JOB —
Wherever the string "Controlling" occurs in a line of these records, report that line.

SOURCE RECORDS —
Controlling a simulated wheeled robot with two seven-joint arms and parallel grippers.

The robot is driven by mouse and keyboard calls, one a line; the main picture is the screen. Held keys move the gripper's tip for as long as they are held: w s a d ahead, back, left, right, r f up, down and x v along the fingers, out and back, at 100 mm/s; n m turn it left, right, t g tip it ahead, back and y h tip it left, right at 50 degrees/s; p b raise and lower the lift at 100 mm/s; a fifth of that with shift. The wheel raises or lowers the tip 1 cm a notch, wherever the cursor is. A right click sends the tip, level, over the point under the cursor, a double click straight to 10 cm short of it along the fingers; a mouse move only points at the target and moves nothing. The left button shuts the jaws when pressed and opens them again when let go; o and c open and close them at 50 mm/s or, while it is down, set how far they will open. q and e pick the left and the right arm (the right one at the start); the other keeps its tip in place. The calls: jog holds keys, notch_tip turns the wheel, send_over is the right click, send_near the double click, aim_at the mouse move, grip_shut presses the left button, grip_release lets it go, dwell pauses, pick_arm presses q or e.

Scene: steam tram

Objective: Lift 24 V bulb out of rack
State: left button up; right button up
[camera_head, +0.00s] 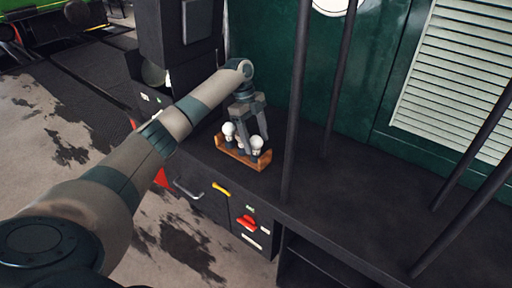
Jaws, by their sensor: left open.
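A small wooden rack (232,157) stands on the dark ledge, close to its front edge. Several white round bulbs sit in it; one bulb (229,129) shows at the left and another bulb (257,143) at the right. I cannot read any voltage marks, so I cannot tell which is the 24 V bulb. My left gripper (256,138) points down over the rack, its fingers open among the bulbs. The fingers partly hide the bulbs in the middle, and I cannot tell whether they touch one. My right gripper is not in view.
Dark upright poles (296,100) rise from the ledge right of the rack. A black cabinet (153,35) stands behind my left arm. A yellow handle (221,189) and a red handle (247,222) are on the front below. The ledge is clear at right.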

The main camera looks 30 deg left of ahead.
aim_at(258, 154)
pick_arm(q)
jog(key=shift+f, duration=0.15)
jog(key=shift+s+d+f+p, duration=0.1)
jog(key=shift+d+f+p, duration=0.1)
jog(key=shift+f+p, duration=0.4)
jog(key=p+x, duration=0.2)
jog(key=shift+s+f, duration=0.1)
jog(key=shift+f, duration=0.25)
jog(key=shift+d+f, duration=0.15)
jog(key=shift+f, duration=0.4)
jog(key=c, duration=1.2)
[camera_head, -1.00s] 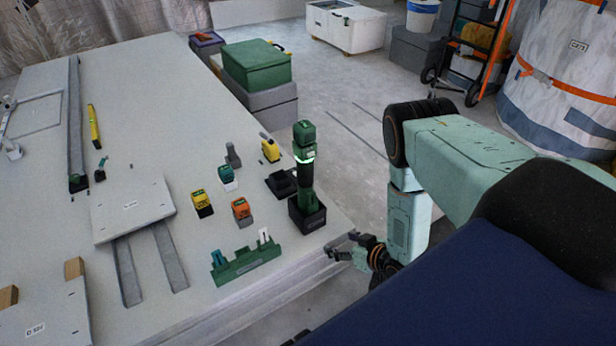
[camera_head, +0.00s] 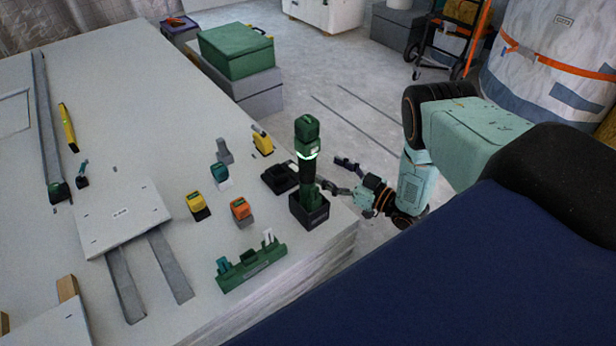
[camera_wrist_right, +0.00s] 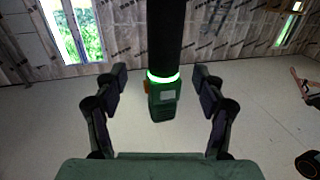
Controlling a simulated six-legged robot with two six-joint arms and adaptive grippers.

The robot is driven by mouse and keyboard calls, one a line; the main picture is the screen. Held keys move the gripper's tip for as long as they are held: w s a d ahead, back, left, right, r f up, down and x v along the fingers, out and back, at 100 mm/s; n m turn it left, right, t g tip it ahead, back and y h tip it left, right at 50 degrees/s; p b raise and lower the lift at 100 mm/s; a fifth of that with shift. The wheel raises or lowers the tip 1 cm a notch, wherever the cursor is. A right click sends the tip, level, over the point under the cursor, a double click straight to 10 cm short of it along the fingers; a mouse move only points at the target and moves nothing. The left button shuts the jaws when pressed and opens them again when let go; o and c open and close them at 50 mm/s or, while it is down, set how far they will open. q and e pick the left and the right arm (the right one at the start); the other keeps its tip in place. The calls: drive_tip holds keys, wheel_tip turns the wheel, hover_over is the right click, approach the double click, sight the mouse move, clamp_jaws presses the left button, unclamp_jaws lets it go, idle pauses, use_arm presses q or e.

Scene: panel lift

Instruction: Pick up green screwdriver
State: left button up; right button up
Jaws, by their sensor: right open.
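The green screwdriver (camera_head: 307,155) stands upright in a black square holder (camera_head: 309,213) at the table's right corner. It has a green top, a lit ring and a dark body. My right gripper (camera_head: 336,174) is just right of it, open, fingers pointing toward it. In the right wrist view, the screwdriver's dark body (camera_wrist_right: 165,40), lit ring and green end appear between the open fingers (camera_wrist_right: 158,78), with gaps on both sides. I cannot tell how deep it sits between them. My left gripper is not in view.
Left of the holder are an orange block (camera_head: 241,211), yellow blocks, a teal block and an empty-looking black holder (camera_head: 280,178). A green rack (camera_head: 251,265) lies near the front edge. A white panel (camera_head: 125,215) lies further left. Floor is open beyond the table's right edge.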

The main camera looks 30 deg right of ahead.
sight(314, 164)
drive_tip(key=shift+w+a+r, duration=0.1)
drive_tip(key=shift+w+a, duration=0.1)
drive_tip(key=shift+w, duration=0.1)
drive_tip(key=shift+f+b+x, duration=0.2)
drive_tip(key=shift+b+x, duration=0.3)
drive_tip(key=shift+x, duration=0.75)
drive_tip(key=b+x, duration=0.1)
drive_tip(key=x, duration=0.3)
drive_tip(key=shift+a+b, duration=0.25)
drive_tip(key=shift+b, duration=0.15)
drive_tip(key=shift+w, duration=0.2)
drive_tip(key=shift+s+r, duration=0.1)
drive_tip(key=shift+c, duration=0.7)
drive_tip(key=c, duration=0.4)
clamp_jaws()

* * *

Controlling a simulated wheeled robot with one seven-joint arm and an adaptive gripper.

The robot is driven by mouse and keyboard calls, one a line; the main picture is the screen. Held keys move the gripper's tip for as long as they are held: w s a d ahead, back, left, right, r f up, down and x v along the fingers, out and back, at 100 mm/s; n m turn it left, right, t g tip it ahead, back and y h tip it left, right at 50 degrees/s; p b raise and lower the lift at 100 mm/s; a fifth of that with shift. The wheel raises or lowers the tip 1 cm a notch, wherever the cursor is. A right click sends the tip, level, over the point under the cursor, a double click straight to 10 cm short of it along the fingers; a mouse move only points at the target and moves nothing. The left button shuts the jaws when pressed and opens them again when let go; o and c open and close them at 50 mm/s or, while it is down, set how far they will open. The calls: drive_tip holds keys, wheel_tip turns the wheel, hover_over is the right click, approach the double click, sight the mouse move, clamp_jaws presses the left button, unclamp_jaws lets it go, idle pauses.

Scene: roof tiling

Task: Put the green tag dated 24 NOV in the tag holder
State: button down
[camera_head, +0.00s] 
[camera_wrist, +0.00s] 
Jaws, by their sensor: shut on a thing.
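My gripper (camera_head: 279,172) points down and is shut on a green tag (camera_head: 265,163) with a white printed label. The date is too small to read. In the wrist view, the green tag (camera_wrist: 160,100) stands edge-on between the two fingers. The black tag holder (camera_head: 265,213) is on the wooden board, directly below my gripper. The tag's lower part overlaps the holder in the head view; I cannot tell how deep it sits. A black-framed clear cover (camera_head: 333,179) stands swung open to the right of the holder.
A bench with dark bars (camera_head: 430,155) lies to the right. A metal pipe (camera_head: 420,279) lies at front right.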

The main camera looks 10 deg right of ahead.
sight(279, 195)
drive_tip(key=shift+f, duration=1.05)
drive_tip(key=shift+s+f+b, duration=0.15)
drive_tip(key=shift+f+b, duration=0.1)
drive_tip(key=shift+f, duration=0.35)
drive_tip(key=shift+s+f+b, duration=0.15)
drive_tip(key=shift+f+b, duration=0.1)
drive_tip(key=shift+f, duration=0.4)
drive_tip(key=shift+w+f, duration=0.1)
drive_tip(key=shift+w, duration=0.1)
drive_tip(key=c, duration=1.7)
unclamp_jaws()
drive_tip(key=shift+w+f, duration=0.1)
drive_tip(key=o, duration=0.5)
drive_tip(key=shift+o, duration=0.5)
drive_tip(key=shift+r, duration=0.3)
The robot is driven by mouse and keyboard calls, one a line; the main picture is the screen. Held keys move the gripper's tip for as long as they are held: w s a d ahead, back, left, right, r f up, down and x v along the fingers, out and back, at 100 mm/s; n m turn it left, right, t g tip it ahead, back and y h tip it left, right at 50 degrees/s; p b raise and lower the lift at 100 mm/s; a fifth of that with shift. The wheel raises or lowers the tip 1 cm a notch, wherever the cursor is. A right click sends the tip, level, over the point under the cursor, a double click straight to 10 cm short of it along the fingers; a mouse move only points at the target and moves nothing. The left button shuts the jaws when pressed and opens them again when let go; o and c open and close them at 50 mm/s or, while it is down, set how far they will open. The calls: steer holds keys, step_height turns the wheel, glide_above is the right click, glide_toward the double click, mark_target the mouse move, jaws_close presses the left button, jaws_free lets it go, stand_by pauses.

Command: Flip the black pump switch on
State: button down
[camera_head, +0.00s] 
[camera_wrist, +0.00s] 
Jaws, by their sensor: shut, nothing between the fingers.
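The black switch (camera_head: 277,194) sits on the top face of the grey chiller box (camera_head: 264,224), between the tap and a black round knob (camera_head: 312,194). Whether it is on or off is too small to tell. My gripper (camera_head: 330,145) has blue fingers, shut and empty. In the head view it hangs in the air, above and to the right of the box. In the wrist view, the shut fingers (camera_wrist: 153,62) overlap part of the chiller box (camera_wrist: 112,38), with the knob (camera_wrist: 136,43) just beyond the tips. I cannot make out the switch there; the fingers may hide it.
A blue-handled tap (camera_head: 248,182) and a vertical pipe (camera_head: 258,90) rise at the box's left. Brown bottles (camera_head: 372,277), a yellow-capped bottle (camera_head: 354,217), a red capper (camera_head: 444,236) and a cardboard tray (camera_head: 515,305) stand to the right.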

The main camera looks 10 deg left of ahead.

==

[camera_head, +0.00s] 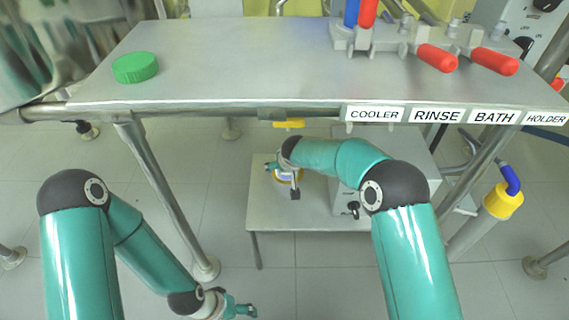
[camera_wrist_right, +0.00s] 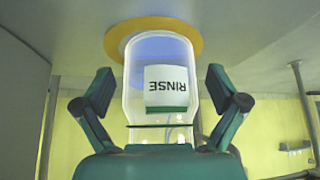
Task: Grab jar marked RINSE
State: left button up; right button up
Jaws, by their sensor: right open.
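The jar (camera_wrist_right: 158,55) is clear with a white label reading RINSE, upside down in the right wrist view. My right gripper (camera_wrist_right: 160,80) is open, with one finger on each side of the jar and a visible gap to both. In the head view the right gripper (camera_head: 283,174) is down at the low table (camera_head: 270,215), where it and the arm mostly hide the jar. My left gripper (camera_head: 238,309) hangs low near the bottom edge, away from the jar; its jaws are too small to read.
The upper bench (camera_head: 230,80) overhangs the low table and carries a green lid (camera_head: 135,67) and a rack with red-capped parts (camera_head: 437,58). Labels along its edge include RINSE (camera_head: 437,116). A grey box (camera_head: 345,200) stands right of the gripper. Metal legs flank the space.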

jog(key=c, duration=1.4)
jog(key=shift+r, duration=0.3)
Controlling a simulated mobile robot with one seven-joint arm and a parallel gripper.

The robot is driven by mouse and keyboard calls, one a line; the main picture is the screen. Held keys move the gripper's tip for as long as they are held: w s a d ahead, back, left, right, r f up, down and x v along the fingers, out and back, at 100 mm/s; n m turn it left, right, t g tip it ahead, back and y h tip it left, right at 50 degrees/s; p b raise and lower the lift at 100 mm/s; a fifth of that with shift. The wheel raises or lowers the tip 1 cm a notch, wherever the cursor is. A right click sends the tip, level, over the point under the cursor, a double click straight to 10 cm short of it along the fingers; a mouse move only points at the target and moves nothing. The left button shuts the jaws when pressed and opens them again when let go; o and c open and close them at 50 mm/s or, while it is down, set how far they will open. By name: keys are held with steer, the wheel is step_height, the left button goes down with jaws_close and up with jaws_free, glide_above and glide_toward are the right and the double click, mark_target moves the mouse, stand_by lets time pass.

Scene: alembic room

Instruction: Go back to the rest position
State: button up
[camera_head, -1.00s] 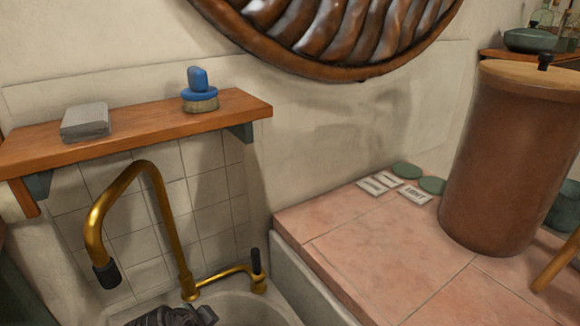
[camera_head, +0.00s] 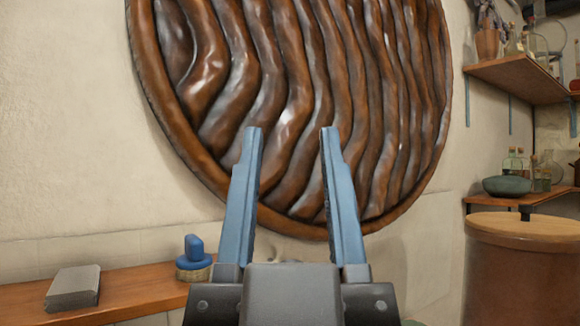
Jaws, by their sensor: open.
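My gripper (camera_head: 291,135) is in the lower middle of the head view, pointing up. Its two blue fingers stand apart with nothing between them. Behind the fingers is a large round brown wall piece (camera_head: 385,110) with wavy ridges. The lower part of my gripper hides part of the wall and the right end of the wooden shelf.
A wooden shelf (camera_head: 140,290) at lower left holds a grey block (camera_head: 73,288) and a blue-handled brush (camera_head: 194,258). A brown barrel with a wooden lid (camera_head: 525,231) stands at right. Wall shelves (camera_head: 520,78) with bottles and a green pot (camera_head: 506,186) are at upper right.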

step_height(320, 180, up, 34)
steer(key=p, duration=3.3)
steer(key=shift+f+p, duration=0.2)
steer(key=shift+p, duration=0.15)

RESULT OF THIS TASK —
Controlling a simulated wheeled robot with two seven-joint arms and parallel grippers.
Controlling a simulated six-legged robot with two six-joint arms and adaptive grippers.
Controlling a simulated wheeled robot with one seven-joint arm and an adaptive gripper.
Controlling a simulated mobile robot with one seven-joint arm and a parallel gripper.

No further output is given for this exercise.